**EXERCISE DETAILS:** Once the pictures are set aside, transcribe the remaining data exactly.

**INFORMATION PROVIDED:**
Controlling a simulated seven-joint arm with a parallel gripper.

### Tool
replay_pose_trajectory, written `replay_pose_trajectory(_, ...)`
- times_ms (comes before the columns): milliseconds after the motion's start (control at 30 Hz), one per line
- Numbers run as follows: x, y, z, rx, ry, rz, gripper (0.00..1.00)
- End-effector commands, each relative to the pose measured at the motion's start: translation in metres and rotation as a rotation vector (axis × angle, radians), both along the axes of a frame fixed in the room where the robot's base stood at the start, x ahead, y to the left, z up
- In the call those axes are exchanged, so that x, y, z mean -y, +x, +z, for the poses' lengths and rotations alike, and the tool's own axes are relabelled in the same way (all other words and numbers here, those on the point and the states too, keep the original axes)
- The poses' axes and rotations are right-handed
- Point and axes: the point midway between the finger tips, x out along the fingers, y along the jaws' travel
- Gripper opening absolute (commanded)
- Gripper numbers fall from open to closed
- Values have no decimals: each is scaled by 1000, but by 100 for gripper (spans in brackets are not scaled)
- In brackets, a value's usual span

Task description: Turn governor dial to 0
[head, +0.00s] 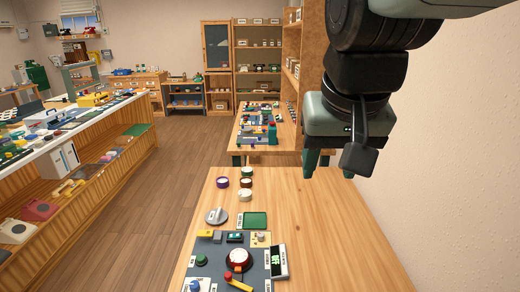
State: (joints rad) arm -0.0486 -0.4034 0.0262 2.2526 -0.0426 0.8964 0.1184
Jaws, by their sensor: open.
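A grey dial with a raised grip (216,215) lies left of a green tray, behind the panel. I cannot tell which is the governor dial, as the labels are too small to read. My gripper (330,169) points down, open and empty, above the table's back right area, well behind and right of both dials. A dark part of my arm partly covers its right finger.
A small display with green marks (278,262) stands at the panel's right edge. A green tray (255,220) and several small round knobs (245,194) lie behind the panel. The table's right side (330,240) is clear. A wall (460,150) rises on the right.

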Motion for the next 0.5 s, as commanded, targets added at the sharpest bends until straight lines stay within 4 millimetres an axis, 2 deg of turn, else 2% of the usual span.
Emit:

**RESPONSE FOR THIS EXERCISE:**
Controlling a simulated seven-joint arm with a parallel gripper.

### Tool
replay_pose_trajectory, written `replay_pose_trajectory(_, ...)`
- times_ms (comes before the columns): milliseconds after the motion's start (control at 30 Hz), one per line
- Numbers run as follows: x, y, z, rx, ry, rz, gripper (0.00..1.00)
- End-effector commands, each relative to the pose measured at the motion's start: translation in metres and rotation as a rotation vector (axis × angle, radians), both along the axes of a frame fixed in the room where the robot's base stood at the start, x ahead, y to the left, z up
- In the call those axes are exchanged, so that x, y, z mean -y, +x, +z, for the poses' lengths and rotations alike, and the tool's own axes are relabelled in the same way (all other words and numbers here, those on the point and the states too, keep the original axes)
- The poses' axes and rotations are right-handed
- Point and axes: the point midway between the finger tips, x out along the fingers, y along the jaws' travel
- Gripper opening absolute (commanded)
- Gripper numbers fall from open to closed
- Values have no decimals: each is scaled by 1000, but by 100 for gripper (spans in brackets are not scaled)
- In brackets, a value's usual span

Task description: Turn governor dial to 0
[head, +0.00s] 
State: (joints rad) arm -0.0486 -0.4034 0.0262 2.2526 -0.0426 0.8964 0.1184
Jaws, by their sensor: open.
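A grey dial with a raised grip (216,215) lies left of a green tray, behind the panel. I cannot tell which is the governor dial, as the labels are too small to read. My gripper (330,169) points down, open and empty, above the table's back right area, well behind and right of both dials. A dark part of my arm partly covers its right finger.
A small display with green marks (278,262) stands at the panel's right edge. A green tray (255,220) and several small round knobs (245,194) lie behind the panel. The table's right side (330,240) is clear. A wall (460,150) rises on the right.

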Motion for the next 0.5 s, as commanded, targets added at the sharpest bends until straight lines stay within 4 millimetres an axis, 2 deg of turn, else 2% of the usual span.
Emit:

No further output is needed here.